Alessandro Di Battista
Anche su argomenti di respiro internazionale non si è tirato indietro. Alle domande di Alessandro Di Battista in merito alla situazione in corso in Palestina, Di Matteo non ha esitato a definire quanto sia accaduto dopo il 07 ottobre come un “genocidio contro la popolazione palestinese”. “Noi abbiamo giurato sulla Costituzione, quindi dovremmo cercare di non accettare l’odiosa ipocrisia di Stato che ci fa ritenere che non ci sia nulla di strano e di anomalo nel momento in cui l’articolo 11 della Costituzione afferma che l’Italia ripudia la guerra e però noi continuiamo a costruire, ad esportare in tutti i teatri di guerra del mondo armi che vengono utilizzate per soffocare la libertà dei popoli”, ha spiegato. “Non riesco ad accettare e mi indigno rispetto alla posizione di chi vuol fare credere che sia legittimo che la reazione agli atti terroristi del 07 ottobre sia legittima quando ha riguardato l’uccisione di decine di migliaia di persone, di migliaia di donne, di migliaia di bambini, di migliaia di malati in ospedale, di migliaia di soggetti che scappavano da Gaza, di altri soggetti che sono stati uccisi mentre si accalcavano per poter prendere qualcosa per nutrirsi in occasione della distribuzione di aiuti umanitari – ha aggiunto –. Questa non è la legittima reazione di uno Stato ad un atto terroristico, questa è un’opera di sterminio”.

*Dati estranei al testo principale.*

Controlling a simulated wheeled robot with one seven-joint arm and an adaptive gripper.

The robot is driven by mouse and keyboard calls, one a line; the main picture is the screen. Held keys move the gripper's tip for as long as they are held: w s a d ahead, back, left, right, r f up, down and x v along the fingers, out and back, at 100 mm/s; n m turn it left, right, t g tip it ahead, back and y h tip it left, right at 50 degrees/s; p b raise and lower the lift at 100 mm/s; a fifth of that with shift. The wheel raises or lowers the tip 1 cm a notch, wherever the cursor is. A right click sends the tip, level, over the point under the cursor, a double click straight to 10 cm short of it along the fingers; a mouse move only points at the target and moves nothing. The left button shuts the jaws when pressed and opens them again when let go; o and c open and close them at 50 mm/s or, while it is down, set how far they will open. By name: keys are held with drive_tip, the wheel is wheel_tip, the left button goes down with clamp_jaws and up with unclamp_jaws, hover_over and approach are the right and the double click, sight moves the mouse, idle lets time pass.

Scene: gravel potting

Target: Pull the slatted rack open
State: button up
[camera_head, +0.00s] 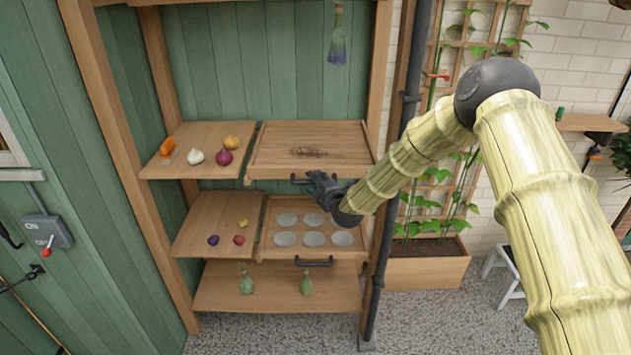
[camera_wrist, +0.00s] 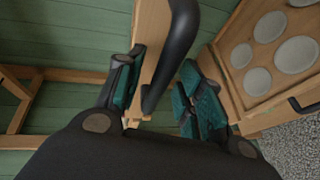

A seguire le domande dal pubblico in cui, tra le altre cose, ha chiarito nuovamente la vicenda della mancata nomina a capo del Dipartimento dell’amministrazione penitenziaria proposta dall’allora Guardasigilli Alfonso Bonafede (M5S). Una proposta ritirata nell’arco di 24 ore senza alcuna motivazione. “Non ho nessun dubbio sul fatto che il Ministro non fece marcia indietro per le pressioni dei mafiosi dal carcere, anche perché altrimenti non mi avrebbe fatto la proposta. Però non ho mai avuto spiegazioni del perché in 24 ore sia cambiato qualcosa – ha detto –. Posso avere i miei sospetti e posso questi sospetti indirizzarli verso diciamo esponenti istituzionali non mafiosi. Ambienti istituzionali”.